The model mean squared error (MSE) values are computed and displayed like so:
double mseTrain = model.MSE(trainX, trainY);
Console.WriteLine("MSE train = " + mseTrain.ToString("F4"));
double mseTest = model.MSE(testX, testY);
Console.WriteLine("MSE test = " + mseTest.ToString("F4"));
Mean squared error is a more granular metric than accuracy. MSE is useful when you want to compare two different models, for example, quadratic regression and nearest neighbors regression.
Another common evaluation metric is the coefficient of determination, R2. You can easily implement a coefficient of determination method by using the MSE() method as a template.
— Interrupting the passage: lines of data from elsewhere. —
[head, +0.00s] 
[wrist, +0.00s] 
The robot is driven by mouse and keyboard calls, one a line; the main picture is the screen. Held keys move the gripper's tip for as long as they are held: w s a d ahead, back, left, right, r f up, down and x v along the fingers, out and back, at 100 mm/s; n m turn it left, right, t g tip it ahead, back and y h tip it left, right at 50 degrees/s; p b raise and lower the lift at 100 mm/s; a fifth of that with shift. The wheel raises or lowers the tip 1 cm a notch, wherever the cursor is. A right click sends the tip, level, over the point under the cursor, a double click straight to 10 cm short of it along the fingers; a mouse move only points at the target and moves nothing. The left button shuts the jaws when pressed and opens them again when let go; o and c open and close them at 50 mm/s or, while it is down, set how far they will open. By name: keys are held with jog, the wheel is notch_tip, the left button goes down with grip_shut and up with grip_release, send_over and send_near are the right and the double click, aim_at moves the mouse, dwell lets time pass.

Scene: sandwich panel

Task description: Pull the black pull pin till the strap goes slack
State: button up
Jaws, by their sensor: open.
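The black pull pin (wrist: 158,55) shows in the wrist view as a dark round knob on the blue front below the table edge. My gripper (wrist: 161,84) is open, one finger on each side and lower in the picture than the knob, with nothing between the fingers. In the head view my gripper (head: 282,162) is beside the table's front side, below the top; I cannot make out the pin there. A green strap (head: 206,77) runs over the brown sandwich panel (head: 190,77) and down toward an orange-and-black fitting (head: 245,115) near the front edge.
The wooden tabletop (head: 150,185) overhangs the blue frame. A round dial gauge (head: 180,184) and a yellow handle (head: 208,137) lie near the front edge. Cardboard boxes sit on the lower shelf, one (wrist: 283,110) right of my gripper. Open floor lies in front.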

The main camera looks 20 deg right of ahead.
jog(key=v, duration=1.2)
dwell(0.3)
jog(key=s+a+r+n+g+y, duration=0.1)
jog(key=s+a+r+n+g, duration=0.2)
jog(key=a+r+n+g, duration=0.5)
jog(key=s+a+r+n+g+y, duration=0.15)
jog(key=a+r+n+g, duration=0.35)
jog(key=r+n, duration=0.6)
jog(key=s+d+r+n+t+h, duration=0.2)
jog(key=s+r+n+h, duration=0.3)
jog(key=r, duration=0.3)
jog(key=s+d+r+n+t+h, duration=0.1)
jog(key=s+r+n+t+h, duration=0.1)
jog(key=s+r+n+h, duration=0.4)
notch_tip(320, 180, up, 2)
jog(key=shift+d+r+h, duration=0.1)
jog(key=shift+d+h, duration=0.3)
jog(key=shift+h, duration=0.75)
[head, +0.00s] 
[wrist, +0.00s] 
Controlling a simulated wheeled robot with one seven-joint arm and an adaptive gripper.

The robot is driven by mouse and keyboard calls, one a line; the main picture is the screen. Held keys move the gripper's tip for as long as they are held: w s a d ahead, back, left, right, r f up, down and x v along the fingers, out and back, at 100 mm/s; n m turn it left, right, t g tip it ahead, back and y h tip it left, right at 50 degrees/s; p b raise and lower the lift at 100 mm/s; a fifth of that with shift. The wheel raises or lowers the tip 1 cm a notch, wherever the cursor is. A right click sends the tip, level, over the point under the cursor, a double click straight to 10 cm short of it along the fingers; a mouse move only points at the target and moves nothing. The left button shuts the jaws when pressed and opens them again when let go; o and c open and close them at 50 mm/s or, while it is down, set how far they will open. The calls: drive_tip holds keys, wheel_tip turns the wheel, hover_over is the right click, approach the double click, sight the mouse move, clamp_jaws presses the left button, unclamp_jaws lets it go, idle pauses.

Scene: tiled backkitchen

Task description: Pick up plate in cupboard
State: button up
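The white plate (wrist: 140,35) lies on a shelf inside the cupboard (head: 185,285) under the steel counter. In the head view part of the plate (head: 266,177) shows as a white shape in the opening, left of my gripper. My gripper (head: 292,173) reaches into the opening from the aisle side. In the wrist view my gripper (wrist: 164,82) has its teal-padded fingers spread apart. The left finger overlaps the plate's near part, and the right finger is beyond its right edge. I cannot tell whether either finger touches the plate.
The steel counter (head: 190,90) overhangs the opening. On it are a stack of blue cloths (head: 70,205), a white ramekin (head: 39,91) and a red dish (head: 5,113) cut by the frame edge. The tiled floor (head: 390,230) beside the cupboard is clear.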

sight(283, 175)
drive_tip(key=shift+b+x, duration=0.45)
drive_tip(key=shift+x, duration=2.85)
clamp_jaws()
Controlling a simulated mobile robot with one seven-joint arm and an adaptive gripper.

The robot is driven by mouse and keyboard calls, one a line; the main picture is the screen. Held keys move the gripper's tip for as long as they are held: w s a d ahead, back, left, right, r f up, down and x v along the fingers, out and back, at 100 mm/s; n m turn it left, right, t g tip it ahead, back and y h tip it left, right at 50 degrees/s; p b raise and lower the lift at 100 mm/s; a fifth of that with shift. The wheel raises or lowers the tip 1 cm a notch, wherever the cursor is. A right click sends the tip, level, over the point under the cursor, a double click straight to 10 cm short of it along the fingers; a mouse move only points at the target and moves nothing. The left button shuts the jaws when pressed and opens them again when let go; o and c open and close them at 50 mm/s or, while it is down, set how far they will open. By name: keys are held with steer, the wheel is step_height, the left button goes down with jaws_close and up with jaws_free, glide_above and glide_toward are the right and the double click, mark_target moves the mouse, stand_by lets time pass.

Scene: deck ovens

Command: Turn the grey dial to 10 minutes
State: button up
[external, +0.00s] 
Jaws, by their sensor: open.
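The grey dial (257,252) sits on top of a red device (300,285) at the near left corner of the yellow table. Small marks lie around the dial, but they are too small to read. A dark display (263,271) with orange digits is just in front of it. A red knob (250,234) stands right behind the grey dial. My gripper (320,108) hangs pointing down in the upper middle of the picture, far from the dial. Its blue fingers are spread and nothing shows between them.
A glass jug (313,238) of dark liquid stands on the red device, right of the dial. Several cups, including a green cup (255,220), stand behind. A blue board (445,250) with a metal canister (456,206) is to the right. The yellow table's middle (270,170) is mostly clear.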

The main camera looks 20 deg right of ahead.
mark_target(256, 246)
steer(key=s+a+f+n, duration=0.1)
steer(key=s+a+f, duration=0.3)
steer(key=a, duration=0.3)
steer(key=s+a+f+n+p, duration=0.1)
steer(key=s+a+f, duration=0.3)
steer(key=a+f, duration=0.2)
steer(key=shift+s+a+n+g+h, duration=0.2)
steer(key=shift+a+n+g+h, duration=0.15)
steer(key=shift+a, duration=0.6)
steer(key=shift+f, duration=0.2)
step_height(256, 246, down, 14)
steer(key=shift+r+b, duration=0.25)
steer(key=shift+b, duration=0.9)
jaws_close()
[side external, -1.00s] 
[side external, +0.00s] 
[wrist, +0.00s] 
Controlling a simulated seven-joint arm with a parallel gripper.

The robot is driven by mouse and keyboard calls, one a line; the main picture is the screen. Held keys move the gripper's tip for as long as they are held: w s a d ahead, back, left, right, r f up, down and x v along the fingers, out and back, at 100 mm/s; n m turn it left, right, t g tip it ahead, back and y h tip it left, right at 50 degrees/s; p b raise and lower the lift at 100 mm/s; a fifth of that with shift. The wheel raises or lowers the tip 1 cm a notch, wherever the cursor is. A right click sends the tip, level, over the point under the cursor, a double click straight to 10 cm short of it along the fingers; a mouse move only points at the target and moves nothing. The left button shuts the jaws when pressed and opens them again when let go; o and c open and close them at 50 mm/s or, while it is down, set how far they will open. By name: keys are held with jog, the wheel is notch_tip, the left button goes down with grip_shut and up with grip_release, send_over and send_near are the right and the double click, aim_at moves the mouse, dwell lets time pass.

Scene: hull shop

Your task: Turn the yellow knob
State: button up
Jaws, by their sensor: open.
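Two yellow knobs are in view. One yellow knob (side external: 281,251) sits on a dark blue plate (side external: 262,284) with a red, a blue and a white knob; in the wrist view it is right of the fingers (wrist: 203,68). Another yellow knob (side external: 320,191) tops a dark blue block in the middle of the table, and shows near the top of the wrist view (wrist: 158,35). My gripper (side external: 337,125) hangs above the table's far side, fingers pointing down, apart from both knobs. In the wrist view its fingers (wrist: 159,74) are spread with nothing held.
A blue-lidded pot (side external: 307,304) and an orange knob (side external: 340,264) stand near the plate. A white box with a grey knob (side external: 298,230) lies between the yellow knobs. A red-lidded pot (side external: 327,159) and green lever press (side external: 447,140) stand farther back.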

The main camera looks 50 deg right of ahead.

The demo concludes by using the trained model to predict the y value for the first training item, (-0.1660, 0.4406, -0.9998, -0.3953, -0.7065):
double[] x = trainX[0];
Console.WriteLine("Predicting for x = ");
VecShow(x, 4, 9);
double predY = model.Predict(x);
Console.WriteLine("Predicted y = " + predY.ToString("F4"));
The predicted y value, 0.4843, is very close to the true target value of 0.4840. This is an especially good result because the synthetic demo data was generated by a neural network, which has complex interactions between predictor variables.
Wrapping Up
Quadratic regression has a nice balance of prediction power and interpretability. The model weights/coefficients are easy to interpret. If the predictor values have been normalized to the same scale, larger magnitudes mean larger effect, and the sign of the weights indicate the direction of the effect. But you should be a bit careful interpreting the interaction weights. If an interaction weight is positive, it can indicate an increase in y when the corresponding pair of predictor values are both positive or both negative.
Quadratic regression is not always effective -- if it were, it would be used far more often than it is. Compared to basic linear regression, quadratic regression can sometimes provide a big improvement in model prediction accuracy for a relatively small investment in effort, and so it's usually worth exploring.